In ihrer langen und bewegten Geschichte wurde sie von zahlreichen
Dichtern, Bänkelsängern und Bordstein-Poeten immer wieder mit einer
Frau verglichen, manchmal sogar mit einer Göttin der Liebe und des
Todes. Wenn die Sonne untergeht auf St. Pauli, ist sie die
verführerische Königin der Nacht, gekrönt von einem Diadem aus
Lichtern, strahlend und glitzernd, lasziv geschminkt und üppig
herausgeputzt, die Schwärmer und Liebeshungrigen umgarnend und
bezaubernd. Nur wenige Stunden währt ihr rauschhafter Tanz. Am
nächsten Morgen sieht sie aus wie eine abgetakelte graue Hure,
besudelt von Pisse und Kotze und ranzigem Sperma, die sich die
Säufer, Drogensüchtigen und gefallenen Engel wie Nissen aus den
strähnigen Haaren kämmt.
Das mag sich jetzt alles bannig theatralisch und überbordend anhören,
aber wie sagt der Hanseat so trefflich: „Dat passt as’ n Knüppel
upp’ n Kopp!“
Selbstredend
war St. Pauli und die Reeperbahn auch häufig Schauplatz (und
heimlicher Hauptdarsteller) bei zahlreichen Lichtspielen, die vor
allem in den 60er und 70er Jahren entstanden – hier müssen
Regisseure wie Jürgen Roland, Rolf Olsen und Wolfgang Staudte
genannt werden, die uns unvergleichliche Filme bescherten wie
POLIZEIREVIER DAVIDSWACHE, ZINKSÄRGE
FÜR DIE GOLDJUNGEN, DAS STUNDENHOTEL VON ST.PAUL oder FLUCHTWEG ST. PAULI.

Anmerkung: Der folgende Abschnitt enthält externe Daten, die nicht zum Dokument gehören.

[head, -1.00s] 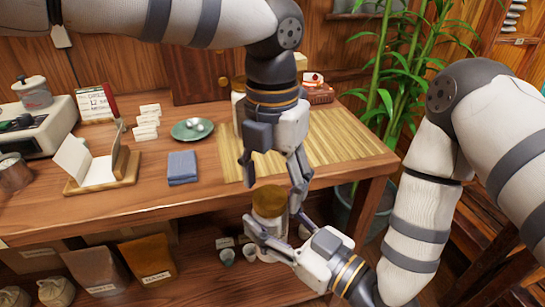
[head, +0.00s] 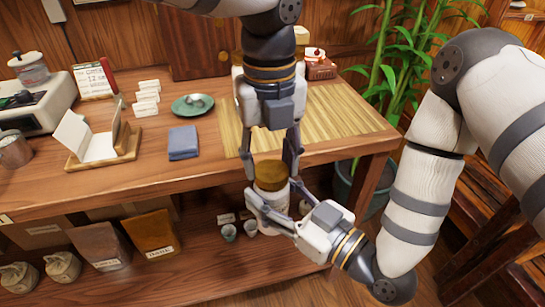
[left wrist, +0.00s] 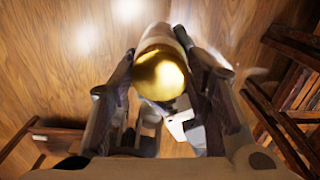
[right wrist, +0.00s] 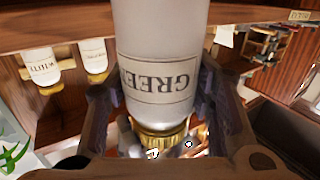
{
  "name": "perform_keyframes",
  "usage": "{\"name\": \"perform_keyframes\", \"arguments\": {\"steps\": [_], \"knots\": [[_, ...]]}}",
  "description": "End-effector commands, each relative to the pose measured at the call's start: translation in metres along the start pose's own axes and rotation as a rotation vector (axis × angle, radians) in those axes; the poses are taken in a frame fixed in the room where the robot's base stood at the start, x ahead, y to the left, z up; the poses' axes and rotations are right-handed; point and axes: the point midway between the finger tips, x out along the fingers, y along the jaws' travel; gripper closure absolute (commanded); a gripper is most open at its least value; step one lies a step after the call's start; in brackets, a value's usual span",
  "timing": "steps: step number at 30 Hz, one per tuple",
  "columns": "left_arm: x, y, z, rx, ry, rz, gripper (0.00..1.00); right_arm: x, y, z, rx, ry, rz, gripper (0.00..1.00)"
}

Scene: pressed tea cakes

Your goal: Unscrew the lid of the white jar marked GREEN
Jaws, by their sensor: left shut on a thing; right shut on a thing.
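The white jar marked GREEN (head: 271,212) is held upright in front of the table edge. Its label (right wrist: 160,82) shows upside down in the right wrist view. Its gold lid (head: 270,173) is on top and also shows in the left wrist view (left wrist: 160,72). My left gripper (head: 271,168) points down from above and is shut on the lid, a finger on each side. My right gripper (head: 276,194) comes from the lower right and is shut on the jar's body below the lid. The fingers hide parts of the jar and lid.
The wooden table (head: 170,205) lies just behind, with a bamboo mat (head: 335,120), a blue cloth (head: 184,142) and a green dish (head: 192,106). The lower shelf (head: 190,275) holds small cups (head: 228,232) and bags. A plant (head: 390,85) stands at the right.

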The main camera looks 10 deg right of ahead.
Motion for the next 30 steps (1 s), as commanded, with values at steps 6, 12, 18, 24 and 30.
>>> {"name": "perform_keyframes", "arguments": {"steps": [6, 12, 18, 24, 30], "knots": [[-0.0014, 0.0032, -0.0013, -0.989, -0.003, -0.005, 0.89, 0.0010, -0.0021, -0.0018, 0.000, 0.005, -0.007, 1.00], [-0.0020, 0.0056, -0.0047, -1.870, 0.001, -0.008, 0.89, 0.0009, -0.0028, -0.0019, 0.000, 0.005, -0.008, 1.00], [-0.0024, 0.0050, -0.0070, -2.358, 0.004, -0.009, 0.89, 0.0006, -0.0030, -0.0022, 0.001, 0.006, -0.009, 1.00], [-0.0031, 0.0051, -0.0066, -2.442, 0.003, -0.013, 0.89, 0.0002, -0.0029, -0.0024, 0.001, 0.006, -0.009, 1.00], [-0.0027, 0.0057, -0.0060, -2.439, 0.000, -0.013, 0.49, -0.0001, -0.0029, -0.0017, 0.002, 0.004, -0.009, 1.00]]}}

Besonders umtriebig war Rolf Olsen, dessen berühmtester Film wohl der
temporeiche und ruppige Gangsterfilm BLUTIGER
FREITAG (1972) mit Seewolf Raimund Harmstorf sein dürfte. Was viele
Kinofreunde erstaunt: Olsen, der Hamburg-Experte, war kein gebürtiger
Hanseat, sondern kam am 26. Dezember 1919 in Wien zur Welt. Zunächst
sammelte er Bühnenerfahrungen in Österreich, bis er als Co-Autor
für SINGENDE ENGEL (1947) seine ersten Spuren in der Welt des Films
hinterließ. Olsen war ein Multitalent und gehörte zu den
vielseitigsten Filmschaffenden im deutschen Sprachraum. Als Regisseur
bewegte er sich in den unterschiedlichsten Sparten des Genres, sei es
Komödie bis zum Schwank, Drama bis zum Melodrama oder Krimi bis zum
Gruselfilm. Er arbeitete mit Filmgrößen wie Heinz Erhardt, Curd
Jürgens, Klaus Kinski, Mario Adorf und
vielen anderen. Darüber hinaus verfasste er Bühnenstücke und
arbeitete als Hörspielsprecher.
Außerdem
trat er als Schauspieler in über 60 Filmen auf, u.a. in KLEINER
SCHWINDEL AM WOLFGANGSSEE von Franz Antel (1949), wo er seine erste
Rolle bekleidete. Es folgten Unterhaltungsfilmen wie IN MÜNCHEN
STEHT EIN HOFBRÄUHAUS, DIE DREI VON DER TANKSTELLE, KRIMINALTANGO,
DIE ABENTEUER DES GRAFEN BOBBY oder der Western DER LETZTE RITT NACH
SANTA CRUZ.
Mehrere
„St. Pauli-Filme“ gingen auf sein Konto – so auch die beiden,
die in dieser Doppelvorstellung im BALI laufen werden. Genannt werden
müssen DER PFARRER VON ST. PAULI (1970), KÄPTN RAUHBEIN AUF ST.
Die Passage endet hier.